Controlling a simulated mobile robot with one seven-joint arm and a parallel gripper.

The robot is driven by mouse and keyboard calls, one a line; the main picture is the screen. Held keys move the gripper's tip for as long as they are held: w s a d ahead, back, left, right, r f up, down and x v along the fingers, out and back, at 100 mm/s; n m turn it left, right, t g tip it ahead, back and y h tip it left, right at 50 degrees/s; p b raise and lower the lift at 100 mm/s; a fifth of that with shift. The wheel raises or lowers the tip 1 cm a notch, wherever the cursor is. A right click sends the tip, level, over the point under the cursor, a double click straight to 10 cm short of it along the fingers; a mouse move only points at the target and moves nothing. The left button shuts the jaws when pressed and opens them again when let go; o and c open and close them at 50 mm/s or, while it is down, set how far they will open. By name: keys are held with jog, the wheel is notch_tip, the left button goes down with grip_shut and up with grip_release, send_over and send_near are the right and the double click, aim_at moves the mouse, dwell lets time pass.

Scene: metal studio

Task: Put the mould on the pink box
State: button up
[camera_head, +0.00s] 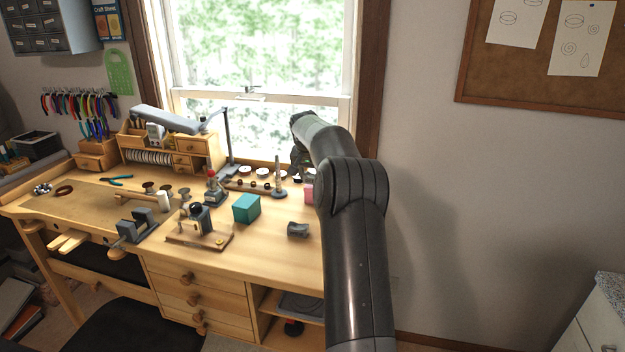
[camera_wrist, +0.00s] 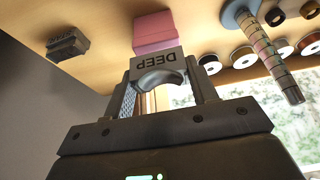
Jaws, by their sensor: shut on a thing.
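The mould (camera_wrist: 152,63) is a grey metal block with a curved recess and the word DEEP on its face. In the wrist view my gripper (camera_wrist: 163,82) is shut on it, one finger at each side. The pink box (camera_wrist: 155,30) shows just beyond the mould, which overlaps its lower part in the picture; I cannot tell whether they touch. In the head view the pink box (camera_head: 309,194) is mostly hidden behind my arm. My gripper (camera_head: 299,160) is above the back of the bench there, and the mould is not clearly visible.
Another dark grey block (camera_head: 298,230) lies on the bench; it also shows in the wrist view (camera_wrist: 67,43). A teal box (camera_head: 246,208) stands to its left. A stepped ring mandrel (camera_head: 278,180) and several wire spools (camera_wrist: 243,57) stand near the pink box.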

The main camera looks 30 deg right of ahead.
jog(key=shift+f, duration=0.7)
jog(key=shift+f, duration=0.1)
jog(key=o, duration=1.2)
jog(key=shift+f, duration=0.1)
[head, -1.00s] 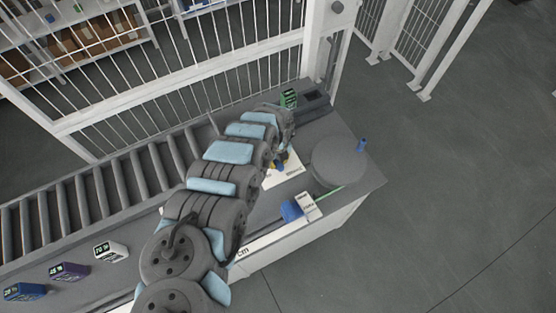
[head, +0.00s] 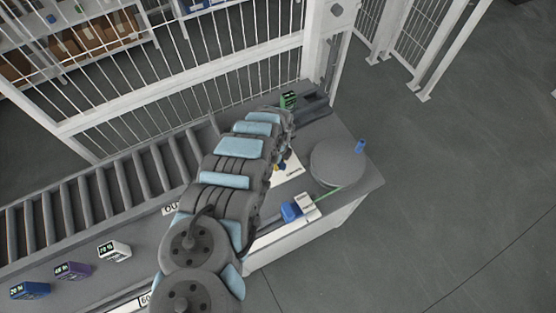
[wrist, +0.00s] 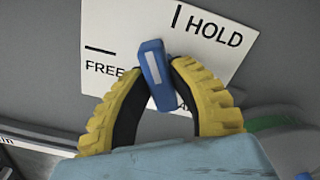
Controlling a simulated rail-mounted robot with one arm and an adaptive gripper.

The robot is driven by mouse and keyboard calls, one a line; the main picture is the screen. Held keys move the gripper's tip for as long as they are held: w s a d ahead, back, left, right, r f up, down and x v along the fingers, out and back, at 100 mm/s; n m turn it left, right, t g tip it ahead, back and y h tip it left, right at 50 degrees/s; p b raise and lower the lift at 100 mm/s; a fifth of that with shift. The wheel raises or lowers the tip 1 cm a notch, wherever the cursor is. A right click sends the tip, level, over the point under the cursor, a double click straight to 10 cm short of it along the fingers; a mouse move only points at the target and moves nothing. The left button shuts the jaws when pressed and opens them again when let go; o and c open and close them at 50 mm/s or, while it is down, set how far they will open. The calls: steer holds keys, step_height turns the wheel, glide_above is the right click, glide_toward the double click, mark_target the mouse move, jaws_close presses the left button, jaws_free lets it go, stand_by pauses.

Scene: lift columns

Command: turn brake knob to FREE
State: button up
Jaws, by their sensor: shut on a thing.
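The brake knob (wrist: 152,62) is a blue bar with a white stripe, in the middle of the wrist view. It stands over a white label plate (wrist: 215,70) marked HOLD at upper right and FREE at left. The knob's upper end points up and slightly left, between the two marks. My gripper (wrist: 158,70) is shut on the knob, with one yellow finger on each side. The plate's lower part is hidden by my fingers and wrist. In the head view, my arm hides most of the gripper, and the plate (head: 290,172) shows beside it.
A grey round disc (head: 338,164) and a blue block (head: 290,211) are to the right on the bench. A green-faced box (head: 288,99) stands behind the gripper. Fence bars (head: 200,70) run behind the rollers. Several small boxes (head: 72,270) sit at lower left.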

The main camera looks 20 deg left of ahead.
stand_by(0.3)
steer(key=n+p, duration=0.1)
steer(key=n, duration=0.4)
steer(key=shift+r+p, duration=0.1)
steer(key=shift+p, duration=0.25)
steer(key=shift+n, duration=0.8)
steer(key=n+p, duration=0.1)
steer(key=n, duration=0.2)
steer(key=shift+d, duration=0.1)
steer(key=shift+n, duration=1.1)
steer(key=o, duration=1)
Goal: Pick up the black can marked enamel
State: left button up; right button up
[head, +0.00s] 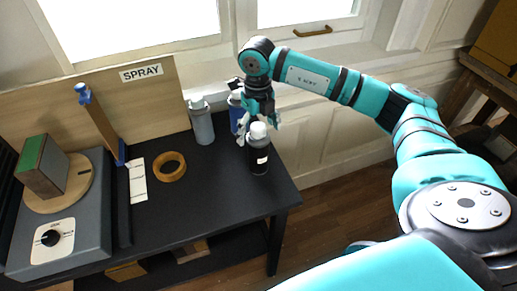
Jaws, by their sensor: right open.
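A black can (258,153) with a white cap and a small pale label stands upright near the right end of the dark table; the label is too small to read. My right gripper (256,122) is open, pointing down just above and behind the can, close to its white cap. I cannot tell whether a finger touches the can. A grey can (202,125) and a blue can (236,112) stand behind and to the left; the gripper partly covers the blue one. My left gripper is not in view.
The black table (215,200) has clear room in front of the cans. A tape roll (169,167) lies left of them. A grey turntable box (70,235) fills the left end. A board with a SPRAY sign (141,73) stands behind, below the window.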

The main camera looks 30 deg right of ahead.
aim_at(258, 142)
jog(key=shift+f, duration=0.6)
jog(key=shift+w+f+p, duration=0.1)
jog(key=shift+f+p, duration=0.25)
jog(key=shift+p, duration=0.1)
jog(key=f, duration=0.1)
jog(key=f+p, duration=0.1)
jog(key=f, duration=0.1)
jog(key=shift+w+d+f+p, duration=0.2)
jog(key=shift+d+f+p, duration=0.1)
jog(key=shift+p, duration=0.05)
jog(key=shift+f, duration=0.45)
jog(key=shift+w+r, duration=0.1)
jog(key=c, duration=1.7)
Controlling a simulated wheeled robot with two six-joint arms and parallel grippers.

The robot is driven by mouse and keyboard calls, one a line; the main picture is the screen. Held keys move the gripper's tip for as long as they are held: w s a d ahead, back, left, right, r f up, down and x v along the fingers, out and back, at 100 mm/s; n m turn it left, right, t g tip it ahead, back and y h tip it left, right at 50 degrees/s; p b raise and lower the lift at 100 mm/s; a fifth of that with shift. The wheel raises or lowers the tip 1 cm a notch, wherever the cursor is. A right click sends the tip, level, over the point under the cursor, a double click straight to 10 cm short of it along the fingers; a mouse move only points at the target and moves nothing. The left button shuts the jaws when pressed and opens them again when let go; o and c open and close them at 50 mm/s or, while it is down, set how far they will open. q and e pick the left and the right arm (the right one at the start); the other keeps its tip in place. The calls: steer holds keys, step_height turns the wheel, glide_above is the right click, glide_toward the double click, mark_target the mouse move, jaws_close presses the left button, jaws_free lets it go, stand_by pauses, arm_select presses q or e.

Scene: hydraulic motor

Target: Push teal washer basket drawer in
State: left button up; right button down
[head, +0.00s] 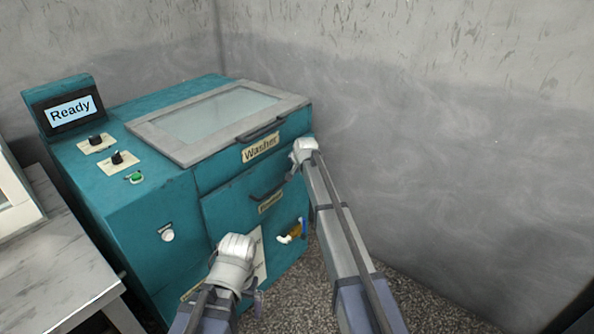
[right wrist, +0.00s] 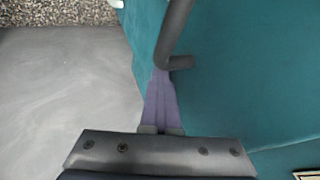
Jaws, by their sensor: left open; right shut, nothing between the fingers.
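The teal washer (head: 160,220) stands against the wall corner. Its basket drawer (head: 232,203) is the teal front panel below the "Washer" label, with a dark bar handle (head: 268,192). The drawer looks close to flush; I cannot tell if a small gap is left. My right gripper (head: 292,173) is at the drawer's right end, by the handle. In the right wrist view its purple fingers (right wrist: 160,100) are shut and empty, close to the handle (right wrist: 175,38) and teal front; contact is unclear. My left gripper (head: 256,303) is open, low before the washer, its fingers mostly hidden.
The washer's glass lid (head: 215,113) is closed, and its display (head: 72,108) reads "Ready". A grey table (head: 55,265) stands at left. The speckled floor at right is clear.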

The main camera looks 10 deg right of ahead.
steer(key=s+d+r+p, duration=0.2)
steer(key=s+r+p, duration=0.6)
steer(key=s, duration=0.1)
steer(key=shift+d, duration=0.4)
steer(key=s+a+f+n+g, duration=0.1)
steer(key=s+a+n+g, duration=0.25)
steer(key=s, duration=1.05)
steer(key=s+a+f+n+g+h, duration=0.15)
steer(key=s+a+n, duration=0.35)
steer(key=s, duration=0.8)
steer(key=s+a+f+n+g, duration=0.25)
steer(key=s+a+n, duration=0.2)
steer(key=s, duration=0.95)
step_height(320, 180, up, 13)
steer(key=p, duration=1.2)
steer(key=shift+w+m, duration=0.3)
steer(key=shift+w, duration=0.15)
....
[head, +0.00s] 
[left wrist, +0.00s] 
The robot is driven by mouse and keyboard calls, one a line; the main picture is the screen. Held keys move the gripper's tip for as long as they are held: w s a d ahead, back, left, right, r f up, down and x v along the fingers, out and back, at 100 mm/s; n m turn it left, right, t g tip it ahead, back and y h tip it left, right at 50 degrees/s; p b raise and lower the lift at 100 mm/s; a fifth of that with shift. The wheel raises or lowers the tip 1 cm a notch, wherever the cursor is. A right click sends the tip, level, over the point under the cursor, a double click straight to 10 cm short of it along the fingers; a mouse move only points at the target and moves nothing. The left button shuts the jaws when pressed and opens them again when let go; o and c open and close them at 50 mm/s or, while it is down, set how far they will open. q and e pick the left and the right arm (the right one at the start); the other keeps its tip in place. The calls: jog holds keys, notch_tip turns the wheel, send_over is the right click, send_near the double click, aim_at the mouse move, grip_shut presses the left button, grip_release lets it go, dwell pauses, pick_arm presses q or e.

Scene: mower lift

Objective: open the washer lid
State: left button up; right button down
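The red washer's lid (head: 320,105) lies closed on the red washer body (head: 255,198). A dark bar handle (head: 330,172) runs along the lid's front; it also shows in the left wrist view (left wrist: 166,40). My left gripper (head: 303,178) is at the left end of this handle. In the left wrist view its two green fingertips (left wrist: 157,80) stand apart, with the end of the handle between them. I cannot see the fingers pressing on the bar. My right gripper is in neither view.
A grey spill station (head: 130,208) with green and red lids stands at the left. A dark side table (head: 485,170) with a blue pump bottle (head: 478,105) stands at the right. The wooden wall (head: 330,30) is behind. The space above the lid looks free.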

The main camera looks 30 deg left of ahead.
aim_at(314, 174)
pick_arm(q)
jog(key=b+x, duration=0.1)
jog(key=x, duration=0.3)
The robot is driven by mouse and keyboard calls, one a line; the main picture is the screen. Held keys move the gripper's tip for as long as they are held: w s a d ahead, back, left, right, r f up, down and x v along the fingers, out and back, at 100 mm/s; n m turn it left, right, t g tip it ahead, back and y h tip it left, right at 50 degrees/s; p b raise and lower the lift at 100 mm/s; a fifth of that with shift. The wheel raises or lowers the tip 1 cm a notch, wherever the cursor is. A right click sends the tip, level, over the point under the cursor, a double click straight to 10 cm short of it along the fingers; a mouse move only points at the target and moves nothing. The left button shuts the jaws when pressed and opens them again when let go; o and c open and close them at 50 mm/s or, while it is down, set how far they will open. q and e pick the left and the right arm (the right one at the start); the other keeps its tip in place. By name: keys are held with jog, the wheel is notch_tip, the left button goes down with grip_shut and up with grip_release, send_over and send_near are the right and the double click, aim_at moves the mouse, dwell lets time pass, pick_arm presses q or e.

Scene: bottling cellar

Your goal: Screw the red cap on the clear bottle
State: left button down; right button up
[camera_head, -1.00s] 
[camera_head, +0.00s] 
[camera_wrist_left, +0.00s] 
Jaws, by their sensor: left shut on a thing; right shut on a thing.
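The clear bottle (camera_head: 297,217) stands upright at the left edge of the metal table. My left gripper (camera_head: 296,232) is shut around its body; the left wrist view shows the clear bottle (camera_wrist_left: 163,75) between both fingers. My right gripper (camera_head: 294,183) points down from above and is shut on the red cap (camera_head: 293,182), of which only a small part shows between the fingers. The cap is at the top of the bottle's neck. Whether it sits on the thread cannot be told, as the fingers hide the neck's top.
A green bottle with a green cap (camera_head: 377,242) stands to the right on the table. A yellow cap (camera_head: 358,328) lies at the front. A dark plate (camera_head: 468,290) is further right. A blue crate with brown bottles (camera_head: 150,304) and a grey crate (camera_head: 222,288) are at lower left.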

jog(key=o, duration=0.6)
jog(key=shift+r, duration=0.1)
....
AIM: Pick out all the lines with the word "Controlling" in them and copy them.

OUTPUT OF THE EXERCISE:
Controlling a simulated mobile robot with one seven-joint arm and a parallel gripper.
Controlling a simulated rail-mounted robot with one arm and an adaptive gripper.
Controlling a simulated wheeled robot with two six-joint arms and parallel grippers.

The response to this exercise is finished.